Elle a dirigé plusieurs séminaires depuis 1987 dont un séminaire sur les productions culturelles et agents de production
Un séminaire depuis 2006
Anthropologie de la domination dans les sociétés berbères : discours , pratiques et représentations
Professeur invitée / Berkeley,
Professeur associée à Naples durant plusieurs années
Invitée dans différences universités , Montréal, Université de New Orléans, Tulane, Bâton Rouge, New York, MIT, Oregon, Princeton, Lafayette, Boston, Barcelone, Granada, Cadix, université de la Laguna, Colegio Mayor de Mexico, Museo nacional Rio de Janeiro, Sao Paulo etc.

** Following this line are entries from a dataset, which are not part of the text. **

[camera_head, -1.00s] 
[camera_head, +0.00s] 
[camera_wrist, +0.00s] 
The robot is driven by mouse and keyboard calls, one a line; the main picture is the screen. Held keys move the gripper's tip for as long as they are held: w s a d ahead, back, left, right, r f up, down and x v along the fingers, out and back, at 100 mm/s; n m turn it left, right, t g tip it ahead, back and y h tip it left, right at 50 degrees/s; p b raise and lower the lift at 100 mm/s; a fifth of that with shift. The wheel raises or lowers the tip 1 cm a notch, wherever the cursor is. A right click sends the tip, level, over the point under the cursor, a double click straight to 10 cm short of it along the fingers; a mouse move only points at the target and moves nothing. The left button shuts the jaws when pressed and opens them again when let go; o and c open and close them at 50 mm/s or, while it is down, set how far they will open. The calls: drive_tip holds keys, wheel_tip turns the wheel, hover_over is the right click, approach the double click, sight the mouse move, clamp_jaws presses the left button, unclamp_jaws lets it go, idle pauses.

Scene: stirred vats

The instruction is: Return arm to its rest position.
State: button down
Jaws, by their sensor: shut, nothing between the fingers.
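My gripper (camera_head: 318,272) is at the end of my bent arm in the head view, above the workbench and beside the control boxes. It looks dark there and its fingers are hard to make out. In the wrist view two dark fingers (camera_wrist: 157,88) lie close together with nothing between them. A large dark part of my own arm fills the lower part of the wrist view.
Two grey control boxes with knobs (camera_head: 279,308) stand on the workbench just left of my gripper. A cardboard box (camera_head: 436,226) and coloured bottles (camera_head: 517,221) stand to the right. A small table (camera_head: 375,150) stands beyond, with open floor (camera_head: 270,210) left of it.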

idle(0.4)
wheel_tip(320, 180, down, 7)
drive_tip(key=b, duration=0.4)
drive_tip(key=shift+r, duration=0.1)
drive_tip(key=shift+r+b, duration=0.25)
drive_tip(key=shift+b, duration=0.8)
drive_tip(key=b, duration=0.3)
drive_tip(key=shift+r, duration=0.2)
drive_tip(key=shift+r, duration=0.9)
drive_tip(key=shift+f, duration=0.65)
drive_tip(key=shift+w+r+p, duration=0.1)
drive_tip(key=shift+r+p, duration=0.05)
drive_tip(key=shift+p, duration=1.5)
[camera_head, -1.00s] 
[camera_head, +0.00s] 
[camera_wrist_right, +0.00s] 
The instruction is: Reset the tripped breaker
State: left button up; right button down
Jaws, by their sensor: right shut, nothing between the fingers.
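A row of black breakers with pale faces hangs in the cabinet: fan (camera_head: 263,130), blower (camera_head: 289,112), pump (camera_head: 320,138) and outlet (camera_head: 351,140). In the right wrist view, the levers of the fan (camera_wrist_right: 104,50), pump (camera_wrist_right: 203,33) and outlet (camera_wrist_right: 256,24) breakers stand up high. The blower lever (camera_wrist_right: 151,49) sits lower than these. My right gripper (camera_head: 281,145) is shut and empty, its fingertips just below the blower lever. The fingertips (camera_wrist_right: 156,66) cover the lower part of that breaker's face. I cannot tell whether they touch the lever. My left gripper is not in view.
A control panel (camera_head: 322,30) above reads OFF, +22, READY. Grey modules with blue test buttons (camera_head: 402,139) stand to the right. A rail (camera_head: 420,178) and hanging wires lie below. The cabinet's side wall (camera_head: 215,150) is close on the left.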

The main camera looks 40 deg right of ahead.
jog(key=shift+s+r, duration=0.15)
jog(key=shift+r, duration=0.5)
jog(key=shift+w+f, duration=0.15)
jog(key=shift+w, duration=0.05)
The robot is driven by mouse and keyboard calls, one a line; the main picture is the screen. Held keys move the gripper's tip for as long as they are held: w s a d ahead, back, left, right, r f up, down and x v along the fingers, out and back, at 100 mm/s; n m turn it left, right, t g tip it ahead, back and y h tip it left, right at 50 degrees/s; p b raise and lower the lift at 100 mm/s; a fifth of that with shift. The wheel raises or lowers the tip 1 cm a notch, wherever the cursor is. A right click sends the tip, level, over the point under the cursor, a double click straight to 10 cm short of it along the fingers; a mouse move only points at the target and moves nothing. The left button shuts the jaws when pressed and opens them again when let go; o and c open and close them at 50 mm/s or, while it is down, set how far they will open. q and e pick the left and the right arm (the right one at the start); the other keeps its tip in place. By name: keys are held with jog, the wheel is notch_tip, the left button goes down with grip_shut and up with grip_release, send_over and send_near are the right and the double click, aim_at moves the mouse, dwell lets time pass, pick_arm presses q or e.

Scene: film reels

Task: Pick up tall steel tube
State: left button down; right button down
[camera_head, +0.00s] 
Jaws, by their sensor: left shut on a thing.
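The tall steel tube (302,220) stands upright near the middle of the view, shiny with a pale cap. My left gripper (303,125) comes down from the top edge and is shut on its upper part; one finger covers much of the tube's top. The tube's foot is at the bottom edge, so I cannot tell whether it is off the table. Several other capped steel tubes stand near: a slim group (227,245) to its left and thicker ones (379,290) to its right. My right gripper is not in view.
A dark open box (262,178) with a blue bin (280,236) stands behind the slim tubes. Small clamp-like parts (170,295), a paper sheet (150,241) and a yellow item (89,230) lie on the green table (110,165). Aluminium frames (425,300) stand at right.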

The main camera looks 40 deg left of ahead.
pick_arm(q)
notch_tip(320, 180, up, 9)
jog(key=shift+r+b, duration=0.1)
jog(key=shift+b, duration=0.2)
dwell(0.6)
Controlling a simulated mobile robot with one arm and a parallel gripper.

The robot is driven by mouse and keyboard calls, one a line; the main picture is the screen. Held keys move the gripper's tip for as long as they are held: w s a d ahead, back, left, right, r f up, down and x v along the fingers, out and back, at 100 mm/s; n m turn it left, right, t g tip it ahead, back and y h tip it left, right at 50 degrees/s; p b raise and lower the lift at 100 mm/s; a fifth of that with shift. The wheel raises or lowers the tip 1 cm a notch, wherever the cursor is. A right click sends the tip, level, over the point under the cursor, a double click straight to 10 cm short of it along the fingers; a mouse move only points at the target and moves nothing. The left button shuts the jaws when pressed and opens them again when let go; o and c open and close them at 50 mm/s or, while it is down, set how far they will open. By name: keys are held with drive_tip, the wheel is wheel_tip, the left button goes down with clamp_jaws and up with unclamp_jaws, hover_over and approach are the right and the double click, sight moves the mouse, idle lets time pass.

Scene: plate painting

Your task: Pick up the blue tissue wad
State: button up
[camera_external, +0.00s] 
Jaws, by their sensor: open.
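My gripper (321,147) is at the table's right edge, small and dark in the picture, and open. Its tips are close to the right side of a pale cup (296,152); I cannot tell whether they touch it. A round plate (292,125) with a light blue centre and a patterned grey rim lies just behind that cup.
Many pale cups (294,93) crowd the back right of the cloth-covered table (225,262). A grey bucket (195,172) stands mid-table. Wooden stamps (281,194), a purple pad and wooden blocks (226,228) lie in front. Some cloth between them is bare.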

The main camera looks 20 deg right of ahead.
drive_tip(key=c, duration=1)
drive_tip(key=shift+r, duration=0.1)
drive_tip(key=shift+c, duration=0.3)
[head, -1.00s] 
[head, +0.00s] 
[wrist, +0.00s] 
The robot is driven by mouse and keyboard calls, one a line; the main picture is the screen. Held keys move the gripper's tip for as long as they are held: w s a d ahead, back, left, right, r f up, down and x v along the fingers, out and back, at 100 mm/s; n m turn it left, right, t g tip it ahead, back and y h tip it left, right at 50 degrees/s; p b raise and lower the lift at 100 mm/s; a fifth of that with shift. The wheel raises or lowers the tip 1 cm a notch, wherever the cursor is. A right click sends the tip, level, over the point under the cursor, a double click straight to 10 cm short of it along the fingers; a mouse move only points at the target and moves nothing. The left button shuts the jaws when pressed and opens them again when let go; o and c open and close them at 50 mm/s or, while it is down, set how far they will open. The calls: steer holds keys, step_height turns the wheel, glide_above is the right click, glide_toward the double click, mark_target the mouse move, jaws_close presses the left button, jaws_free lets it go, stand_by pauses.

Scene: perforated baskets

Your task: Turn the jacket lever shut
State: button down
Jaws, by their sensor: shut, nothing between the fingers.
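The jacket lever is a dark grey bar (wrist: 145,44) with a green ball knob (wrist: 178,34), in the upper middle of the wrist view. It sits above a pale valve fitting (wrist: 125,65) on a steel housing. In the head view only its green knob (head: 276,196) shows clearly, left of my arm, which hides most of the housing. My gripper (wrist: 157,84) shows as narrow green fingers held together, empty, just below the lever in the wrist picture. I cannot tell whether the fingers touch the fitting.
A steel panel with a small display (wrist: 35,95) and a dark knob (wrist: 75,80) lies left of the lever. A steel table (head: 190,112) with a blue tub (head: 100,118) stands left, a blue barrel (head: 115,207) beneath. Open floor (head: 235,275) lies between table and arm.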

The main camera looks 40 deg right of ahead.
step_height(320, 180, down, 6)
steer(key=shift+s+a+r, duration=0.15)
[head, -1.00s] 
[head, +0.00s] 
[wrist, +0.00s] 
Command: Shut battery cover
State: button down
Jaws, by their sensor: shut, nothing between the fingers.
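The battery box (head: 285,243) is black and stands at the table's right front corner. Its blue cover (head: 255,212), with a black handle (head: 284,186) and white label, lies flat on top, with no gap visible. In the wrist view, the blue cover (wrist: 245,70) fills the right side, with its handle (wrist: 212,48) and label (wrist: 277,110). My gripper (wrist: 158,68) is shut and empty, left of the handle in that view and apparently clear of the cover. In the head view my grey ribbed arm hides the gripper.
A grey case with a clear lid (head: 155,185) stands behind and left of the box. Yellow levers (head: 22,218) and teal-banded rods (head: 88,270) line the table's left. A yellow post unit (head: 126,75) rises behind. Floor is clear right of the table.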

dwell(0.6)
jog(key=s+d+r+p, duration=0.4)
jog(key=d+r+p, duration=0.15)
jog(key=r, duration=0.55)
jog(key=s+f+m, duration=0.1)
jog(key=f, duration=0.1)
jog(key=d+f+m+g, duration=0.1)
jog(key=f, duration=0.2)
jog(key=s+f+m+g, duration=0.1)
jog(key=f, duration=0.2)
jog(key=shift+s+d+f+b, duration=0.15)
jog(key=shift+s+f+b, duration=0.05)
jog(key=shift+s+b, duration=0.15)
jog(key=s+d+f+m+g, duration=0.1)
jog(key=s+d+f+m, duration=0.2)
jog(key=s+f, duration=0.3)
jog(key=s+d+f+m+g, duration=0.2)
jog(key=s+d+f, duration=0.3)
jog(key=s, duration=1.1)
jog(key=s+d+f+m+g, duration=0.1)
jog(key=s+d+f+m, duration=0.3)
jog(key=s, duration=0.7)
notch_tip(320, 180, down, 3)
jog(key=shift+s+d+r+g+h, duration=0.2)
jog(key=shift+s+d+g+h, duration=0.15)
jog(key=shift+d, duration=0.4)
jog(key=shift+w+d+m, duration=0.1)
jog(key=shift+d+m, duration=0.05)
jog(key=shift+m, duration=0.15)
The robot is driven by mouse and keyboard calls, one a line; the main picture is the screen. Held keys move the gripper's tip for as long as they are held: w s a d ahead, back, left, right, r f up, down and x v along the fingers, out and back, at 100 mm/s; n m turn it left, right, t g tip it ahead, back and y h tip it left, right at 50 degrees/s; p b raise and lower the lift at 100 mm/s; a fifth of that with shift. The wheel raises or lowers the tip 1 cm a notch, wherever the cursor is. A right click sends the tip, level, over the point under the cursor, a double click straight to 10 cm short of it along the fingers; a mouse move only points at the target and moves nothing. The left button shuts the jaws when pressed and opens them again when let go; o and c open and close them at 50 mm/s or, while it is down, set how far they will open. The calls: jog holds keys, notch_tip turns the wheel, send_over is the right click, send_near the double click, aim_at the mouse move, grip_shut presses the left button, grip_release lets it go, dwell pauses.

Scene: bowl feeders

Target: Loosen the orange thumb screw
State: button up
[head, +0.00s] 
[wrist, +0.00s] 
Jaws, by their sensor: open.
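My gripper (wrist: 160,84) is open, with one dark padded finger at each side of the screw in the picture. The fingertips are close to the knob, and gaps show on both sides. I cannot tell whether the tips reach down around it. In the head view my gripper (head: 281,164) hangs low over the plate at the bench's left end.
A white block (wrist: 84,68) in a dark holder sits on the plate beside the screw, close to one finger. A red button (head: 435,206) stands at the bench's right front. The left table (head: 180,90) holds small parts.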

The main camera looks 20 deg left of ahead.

Invitée dans différentes universités marocaines, Rabat, Fès, Oujda, El Jadida, Meknès, etc.
Membre du conseil scientifique au CRASC , Oran, Algérie
Membre du conseil scientifique, Bédjaia Algérie
Echange de programme avec l’université de Tizi-Ouzou, d’Agadir, d’Oujda etc..
Tassadit Yacine a fait soutenir près d’une vingtaine de thèses et a participé à de nombreux jurys.
Connaître ses recherches
Elle a beaucoup publié sur l’anthropologie du monde berbère, dans une période politique très difficile, car les autorités algériennes étaient résolument hostiles à sa reconnaissance. Pour rendre visible l’existence de ces groupes minorés en Afrique du Nord et en Algérie surtout, elle a dû croiser discours officiels et discours populaires, pratiques savantes et pratiques orales, comme elle a également recueilli des corpus élaborés par les hommes et d’autres par les femmes.masculins y compris dans des groupes ayant subi une pluralité de dominations (linguistique, culturelle, politique) non sans contradictions internes. . La domination coloniale a été décisive dans le destin de l’Algérie et des sociétés berbères .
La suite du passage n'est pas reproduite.